How could someone start a rumor that was designed to make women feel like they were missing out on something if they didn’t work a full time job outside the home, cook, clean, keep up the laundry, take care of the kids, play taxi driver for the children, do the grocery shopping, the clothes shopping, run errands, play nurse, kiss booboos, help with homework, instill character, attend birthday parties and play days, take their kids to baseball practice and ballet, bath their kids, tuck them in at night, stay up all night when their children were sick, and still get up and go to work the next day?

“You can have it all!” they said.  It’s really a big fat lie, ya know.

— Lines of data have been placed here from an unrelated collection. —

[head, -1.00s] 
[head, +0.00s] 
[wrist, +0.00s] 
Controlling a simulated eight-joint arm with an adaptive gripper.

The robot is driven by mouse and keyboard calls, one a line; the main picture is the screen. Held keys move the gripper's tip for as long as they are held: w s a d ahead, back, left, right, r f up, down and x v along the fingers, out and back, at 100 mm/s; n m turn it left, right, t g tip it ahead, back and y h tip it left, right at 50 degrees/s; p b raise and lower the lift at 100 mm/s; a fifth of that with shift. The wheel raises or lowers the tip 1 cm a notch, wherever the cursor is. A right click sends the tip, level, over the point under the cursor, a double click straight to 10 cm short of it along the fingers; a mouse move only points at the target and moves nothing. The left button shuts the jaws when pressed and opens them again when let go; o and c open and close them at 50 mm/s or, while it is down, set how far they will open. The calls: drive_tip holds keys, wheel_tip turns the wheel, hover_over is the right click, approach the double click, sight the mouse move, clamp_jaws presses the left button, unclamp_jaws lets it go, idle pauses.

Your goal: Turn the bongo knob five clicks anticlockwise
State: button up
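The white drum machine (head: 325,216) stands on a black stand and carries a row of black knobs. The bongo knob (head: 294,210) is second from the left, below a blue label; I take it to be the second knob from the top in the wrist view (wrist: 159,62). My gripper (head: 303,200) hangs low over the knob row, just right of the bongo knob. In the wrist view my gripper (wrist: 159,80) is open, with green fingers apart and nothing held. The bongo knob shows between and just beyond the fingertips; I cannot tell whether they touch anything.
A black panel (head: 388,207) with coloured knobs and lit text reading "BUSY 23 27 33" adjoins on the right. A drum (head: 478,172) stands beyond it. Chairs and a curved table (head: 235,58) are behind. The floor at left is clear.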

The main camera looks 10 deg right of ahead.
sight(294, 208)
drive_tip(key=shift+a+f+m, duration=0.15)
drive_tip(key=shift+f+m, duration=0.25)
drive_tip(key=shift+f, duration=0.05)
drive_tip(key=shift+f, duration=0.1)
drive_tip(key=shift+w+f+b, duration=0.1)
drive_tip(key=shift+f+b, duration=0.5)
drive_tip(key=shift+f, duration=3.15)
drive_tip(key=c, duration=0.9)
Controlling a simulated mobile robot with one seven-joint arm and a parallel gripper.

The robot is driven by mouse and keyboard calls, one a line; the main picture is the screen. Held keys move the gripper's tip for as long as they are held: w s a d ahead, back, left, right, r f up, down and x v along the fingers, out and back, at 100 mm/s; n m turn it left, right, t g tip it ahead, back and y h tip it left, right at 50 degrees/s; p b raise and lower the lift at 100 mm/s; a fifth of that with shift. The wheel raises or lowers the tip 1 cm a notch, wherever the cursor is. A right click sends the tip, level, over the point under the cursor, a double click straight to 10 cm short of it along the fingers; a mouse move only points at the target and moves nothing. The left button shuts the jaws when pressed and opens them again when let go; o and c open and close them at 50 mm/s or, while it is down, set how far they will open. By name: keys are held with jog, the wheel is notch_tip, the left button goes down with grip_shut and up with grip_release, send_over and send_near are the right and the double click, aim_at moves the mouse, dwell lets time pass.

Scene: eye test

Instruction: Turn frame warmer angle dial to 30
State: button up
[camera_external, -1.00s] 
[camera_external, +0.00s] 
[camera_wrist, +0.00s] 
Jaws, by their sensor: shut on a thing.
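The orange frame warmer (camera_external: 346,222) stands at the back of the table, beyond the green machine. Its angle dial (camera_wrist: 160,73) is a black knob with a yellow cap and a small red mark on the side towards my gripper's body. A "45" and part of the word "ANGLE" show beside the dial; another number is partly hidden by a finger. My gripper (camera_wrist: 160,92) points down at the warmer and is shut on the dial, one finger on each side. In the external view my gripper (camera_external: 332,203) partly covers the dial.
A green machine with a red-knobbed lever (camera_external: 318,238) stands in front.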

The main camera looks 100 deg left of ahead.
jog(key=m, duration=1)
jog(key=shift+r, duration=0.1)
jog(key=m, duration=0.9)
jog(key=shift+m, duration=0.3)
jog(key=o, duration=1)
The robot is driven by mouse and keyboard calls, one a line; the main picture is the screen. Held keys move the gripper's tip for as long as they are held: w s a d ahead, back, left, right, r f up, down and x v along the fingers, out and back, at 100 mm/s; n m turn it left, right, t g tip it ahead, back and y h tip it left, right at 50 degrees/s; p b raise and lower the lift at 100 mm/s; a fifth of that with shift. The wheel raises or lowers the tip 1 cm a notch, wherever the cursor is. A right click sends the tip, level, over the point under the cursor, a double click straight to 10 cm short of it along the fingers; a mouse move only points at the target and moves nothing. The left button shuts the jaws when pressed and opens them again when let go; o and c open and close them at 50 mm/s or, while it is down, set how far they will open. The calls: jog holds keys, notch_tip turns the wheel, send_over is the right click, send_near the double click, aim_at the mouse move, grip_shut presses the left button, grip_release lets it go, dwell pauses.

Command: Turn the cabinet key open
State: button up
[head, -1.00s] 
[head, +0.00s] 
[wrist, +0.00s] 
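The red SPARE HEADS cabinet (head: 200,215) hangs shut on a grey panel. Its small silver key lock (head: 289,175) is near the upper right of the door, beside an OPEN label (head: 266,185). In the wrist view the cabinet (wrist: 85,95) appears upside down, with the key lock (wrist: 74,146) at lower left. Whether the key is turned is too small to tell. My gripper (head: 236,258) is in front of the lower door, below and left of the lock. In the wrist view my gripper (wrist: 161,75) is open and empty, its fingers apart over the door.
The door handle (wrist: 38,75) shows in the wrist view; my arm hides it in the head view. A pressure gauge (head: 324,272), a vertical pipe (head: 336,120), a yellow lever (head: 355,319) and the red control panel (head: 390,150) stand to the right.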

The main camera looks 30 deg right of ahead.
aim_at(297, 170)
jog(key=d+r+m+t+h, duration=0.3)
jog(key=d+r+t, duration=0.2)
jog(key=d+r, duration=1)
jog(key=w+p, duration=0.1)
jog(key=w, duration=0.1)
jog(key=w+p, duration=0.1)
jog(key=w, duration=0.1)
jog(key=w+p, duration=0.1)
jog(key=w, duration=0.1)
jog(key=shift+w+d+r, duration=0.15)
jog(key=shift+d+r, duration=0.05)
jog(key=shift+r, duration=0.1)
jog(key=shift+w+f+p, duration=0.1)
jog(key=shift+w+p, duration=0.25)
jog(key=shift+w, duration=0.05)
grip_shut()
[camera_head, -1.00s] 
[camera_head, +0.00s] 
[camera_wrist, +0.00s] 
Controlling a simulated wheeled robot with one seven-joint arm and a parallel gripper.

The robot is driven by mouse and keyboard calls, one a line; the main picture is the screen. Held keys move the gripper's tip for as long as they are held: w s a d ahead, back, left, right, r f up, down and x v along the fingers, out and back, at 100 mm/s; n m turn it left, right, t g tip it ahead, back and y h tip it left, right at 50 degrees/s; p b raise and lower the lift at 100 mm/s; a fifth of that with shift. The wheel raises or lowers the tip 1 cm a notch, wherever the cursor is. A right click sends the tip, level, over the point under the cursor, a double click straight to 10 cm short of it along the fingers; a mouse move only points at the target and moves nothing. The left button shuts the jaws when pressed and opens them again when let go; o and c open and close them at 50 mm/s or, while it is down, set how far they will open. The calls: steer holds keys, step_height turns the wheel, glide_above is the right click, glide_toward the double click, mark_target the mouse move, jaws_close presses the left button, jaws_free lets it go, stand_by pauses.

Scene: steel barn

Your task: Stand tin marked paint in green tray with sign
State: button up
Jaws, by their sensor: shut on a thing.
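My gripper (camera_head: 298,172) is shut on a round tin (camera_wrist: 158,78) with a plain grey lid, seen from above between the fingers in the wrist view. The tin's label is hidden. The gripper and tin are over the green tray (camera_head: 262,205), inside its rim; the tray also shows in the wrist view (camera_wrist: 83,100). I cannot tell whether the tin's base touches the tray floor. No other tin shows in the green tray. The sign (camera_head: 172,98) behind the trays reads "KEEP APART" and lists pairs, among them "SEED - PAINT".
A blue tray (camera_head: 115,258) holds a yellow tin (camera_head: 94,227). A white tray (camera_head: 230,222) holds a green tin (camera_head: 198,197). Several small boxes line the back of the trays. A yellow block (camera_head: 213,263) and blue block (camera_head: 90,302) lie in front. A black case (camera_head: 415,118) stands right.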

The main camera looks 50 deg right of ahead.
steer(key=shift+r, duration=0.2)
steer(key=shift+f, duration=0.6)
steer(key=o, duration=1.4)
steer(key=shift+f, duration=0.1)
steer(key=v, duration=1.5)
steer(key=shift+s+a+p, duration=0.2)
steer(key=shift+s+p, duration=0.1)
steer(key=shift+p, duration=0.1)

The concept of having it all means we end up doing it all. And I’m not sure why anyone ever thought that was a good idea unless, like I said, it was a very lazy man or maybe a precious woman who was very much under-appreciated in her unparalleled role of a mom.

What you are doing as a mom is not only significant, it is monumental. You are a life-shaper. You not only mold your children’s hearts, but you mold the heart of the next generation.

Saying ‘we can have it all’ means someone thought what we already had wasn’t important. But make no mistake about it, YOU MATTER!

Today, I want to share with you 5 reasons why “You can have it all!” is a big fat lie.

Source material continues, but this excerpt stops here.